Robot task records

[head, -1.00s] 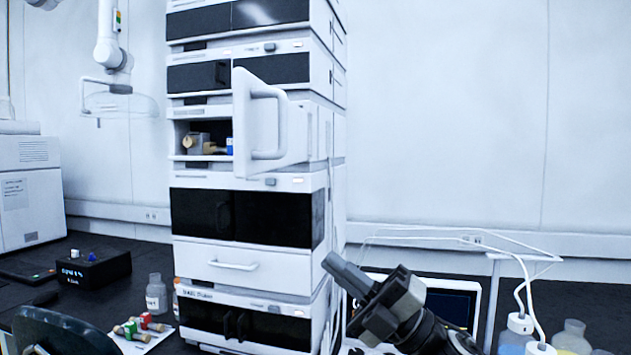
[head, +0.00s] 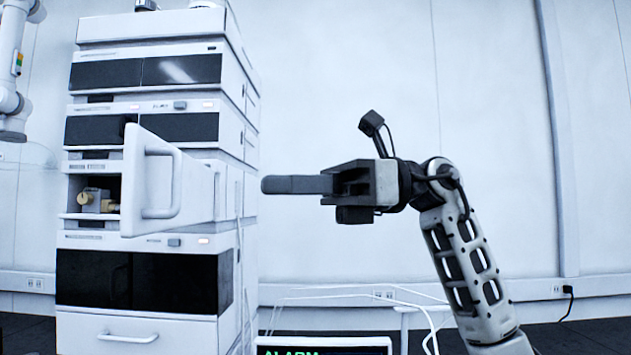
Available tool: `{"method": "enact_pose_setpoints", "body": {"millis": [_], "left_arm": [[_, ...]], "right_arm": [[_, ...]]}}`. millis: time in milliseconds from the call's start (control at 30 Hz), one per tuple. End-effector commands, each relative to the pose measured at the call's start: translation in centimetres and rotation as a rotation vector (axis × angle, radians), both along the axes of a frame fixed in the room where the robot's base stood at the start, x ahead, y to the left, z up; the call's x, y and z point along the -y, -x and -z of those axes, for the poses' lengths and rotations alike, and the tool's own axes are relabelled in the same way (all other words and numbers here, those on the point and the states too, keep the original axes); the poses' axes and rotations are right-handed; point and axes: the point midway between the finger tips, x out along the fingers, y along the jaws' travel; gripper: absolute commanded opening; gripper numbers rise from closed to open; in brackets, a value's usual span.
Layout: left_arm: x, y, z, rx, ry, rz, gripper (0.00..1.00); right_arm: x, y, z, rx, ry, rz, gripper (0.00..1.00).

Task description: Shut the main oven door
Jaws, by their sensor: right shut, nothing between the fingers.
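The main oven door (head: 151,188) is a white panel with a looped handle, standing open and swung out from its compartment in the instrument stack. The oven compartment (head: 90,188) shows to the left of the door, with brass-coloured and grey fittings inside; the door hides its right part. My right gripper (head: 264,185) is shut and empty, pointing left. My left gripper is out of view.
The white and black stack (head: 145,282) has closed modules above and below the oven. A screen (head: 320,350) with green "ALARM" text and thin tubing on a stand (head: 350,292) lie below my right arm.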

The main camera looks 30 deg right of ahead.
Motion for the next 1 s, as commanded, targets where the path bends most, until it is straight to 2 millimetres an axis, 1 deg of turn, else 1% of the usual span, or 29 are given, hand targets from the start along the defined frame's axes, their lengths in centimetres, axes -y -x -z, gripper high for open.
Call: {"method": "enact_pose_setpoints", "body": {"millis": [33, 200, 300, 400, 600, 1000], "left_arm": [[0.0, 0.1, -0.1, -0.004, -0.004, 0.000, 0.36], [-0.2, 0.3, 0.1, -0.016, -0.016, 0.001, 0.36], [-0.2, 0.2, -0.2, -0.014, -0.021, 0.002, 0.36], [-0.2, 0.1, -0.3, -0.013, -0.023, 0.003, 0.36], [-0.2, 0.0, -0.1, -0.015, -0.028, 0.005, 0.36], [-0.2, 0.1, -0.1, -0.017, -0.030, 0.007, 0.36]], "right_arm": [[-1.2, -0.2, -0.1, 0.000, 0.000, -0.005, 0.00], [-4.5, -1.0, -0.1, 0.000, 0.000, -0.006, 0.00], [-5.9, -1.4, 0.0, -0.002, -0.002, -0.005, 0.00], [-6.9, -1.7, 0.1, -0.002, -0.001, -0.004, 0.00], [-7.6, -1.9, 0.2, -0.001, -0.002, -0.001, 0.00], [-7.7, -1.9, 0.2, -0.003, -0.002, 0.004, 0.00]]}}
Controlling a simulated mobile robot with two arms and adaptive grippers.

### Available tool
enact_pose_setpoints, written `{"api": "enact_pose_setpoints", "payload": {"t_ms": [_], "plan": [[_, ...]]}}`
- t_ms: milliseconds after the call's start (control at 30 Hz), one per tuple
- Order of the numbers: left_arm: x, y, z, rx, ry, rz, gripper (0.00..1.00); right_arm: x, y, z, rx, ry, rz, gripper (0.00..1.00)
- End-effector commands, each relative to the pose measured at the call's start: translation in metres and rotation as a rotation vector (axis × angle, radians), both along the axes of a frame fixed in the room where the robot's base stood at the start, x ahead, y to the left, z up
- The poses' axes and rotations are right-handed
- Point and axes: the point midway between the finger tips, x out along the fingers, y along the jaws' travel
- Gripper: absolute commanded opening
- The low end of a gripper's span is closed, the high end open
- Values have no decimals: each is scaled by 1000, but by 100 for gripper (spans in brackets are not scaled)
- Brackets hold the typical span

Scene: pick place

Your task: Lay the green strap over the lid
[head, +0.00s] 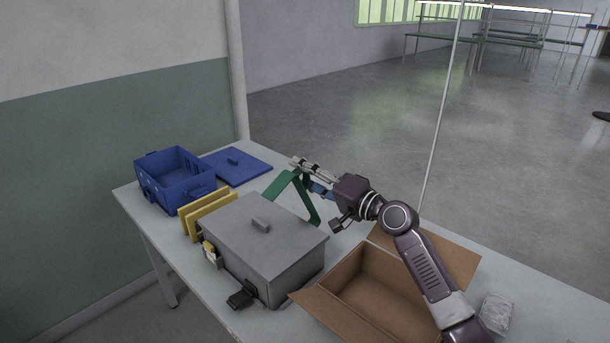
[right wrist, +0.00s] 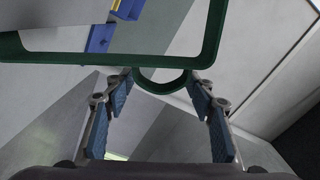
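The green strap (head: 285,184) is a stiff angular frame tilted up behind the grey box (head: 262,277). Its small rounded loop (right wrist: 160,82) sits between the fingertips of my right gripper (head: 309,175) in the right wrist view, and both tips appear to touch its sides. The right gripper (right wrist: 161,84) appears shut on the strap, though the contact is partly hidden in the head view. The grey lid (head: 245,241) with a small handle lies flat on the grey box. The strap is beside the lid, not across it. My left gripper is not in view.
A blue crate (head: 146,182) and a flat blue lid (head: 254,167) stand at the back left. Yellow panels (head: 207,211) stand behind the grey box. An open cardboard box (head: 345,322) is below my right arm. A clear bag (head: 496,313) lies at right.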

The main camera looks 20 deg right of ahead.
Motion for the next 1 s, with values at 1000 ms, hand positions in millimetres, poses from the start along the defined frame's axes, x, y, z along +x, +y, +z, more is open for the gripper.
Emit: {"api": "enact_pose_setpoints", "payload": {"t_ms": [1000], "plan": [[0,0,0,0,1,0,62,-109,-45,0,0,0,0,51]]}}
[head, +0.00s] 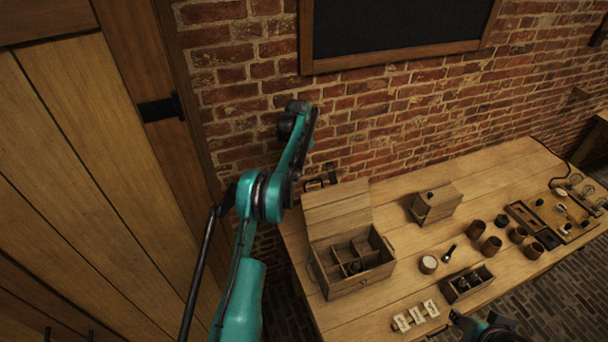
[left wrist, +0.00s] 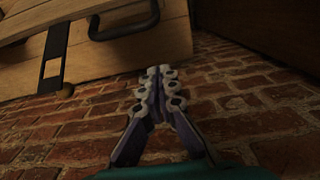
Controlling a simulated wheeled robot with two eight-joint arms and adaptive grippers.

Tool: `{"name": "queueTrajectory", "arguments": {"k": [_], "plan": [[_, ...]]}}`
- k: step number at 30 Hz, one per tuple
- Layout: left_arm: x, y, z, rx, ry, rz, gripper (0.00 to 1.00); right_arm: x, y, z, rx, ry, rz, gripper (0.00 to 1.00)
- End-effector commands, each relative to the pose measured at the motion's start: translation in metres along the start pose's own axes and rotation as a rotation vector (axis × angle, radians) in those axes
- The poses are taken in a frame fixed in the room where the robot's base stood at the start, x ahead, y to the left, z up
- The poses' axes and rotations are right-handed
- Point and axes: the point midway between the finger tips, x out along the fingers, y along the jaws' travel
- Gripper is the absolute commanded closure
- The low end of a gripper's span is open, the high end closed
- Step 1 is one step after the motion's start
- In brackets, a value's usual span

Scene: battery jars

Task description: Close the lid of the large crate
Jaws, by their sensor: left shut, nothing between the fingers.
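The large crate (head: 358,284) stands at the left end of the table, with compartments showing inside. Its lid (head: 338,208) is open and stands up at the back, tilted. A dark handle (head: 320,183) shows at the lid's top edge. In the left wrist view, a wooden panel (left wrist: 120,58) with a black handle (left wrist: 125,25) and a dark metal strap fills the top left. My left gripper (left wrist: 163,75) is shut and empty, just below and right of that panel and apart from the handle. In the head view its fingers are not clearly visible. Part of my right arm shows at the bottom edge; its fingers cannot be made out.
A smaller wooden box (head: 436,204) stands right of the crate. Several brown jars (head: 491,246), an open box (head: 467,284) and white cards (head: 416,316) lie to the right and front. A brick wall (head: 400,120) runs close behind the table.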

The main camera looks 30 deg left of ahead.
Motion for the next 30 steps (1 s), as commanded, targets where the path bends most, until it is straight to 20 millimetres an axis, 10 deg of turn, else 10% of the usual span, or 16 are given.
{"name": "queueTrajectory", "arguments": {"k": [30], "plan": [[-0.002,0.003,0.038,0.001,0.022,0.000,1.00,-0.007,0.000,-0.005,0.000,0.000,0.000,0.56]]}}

Given task
Copy and report every line where the word "after" is present.

Answer to the problem
- t_ms: milliseconds after the call's start (control at 30 Hz), one per tuple
- Step 1 is one step after the motion's start

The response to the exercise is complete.